É uma argumentação traiçoeira. De um lado, porque não há favas contadas coisa nenhuma. Parlamentares podem, sim, rever seus pontos de vista – basta que seus eleitores os pressionem devidamente. De outro lado, o tema &eaceacute;, por princípio, da conta do homem comum. Incrível como até hoje isso não ficou claro. Saber quem decide nas empresas de mídia, saber a quem elas prestam contas, tudo isso é do interesse do brasileiro comum, assim como é de seu interesse saber quem é que manda nas ruas, nas cidades e nas estradas. Pode parecer uma comparação forçada, mas não é. A comunicação social não é um assunto privado, privativo de investidores, mas é um assunto público, pois realiza uma função pública, que é a de dotar cada cidadão das informações necessárias para que ele pleiteie e exerça plenamente seus direitos. Sem isso, a democracia não respira. E não vive. Se eu pudesse fazer uma analogia, por assim dizer, orgânica, eu diria que o projeto democrático tem aí, na comunicação social, as suas vias respiratórias. Embora os jornais e as emissoras de rádio e TV sejam empresas privadas nas democracias contemporâneas, eles realizam uma função pública essencial e, por isso, precisam prestar contas ao público – inclusive sobre sua estrutura de capital. Não é por outro motivo que todas as democracias detêm instrumentos para regular e fiscalizar o setor. O objetivo é impedir deformações como a prática do monopólio ou a ingerência de interesses estrangeiros que, instrumentalizando as empresas de mídia, distorçam a própria democracia nacional.

O que ocorre se houver monopólio na mídia? Simples: mais que um setor de mercado, é o próprio espaço público quem fica monopolizado. Nós, no Brasil, infelizmente, somos mais do que escolados nessa matéria. Quando há monopólio na mídia, a pluralidade de opiniões fica prejudicada, a livre concorrência deixa de existir, as empresas jornalísticas se partidarizam quase sem perceber. Quando há monopólio, o mercado deixa de refletir a diversidade social e se volta contra a democracia. Muito simples.
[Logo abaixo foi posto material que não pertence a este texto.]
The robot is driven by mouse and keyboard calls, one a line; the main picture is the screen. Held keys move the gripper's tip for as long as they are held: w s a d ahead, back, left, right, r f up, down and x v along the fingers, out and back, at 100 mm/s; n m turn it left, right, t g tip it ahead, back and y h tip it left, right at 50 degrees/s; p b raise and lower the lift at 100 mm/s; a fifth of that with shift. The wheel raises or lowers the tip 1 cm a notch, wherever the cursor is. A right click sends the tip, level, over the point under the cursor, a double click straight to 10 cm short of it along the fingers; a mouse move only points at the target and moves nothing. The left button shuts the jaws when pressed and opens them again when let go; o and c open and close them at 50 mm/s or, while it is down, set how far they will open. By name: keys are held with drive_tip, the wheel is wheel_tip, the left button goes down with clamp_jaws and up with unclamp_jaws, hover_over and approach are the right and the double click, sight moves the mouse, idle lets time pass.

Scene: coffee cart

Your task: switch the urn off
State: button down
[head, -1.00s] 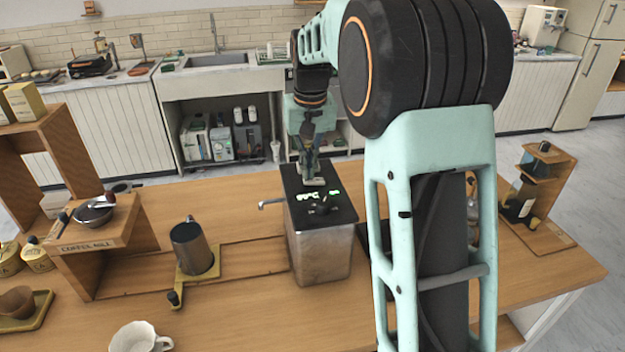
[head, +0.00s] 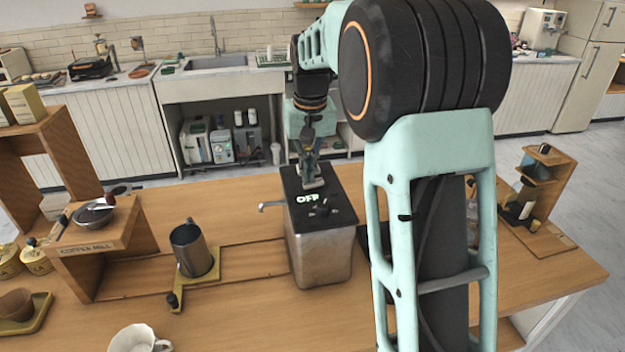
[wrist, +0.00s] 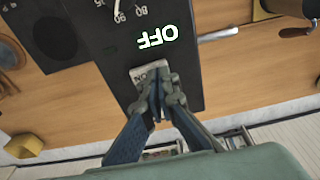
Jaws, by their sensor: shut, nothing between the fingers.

Pois isso fica pior, muito pior, quando o monopólio é exercido pelo capital estrangeiro. Democracias nacionais no mundo contemporâneo correm um risco que nunca haviam corrido. Imagine um país pequeno, com um PIB na casa dos US$ 20 bilhões, cuja mídia seja dominada por um conglomerado internacional cuja receita bruta anual é maior do que esse PIB. A mídia, nesse pequeno país, prestaria contas à sua opinião pública ou ao capital de fora? O que aconteceria com a cobertura dos debates eleitorais? E com a missão da imprensa de fiscalizar o poder? São indagações hipotéticas mas, mesmo dentro do campo das hipóteses, não teríamos aí uma situação em que o peso do capital ficou desproporcionalmente maior que o peso da própria máquina do Estado? Seria isso o que chamamos de imprensa livre? Quem, nesse caso, iria zelar pelo sagrado direito à informação? O mercado? Mas como, se o mercado ficou – no campo hipotético, por enquanto – inteiramente colonizado?

Hoje, falar em deixar a mídia ao sabor do mercado é falar em deixá-la ao sabor dos oligopólios mundiais: AOL Time Warner, com um faturamento anual estimado em US$ 37 bilhões para 2001; Vivendi Universal, 27 bilhões ao ano; News Corporation, 25,5 bilhões; Disney, 25 bilhões. São monstros desse porte que as empresas brasileiras de mídia pretendem atrair oferecendo 30% de suas ações. Eu, pessoalmente, não sou catastrofista. Acho que esses 30% não causarão nenhum desastre no Brasil. Mas o debate é maior do que 30%. Ainda há perguntas não respondidas. Muitas. Será que os gigantes virão e ficarão satisfeitos com 30%? Em que é que eles vão interferir? Ou ficarão quietinhos, sem dar nenhum palpite na área editorial? Perguntas, perguntas. Umas hipotéticas, outras nem tanto. Perguntas que o país precisa enfrentar com mais clareza. E com menos pressa."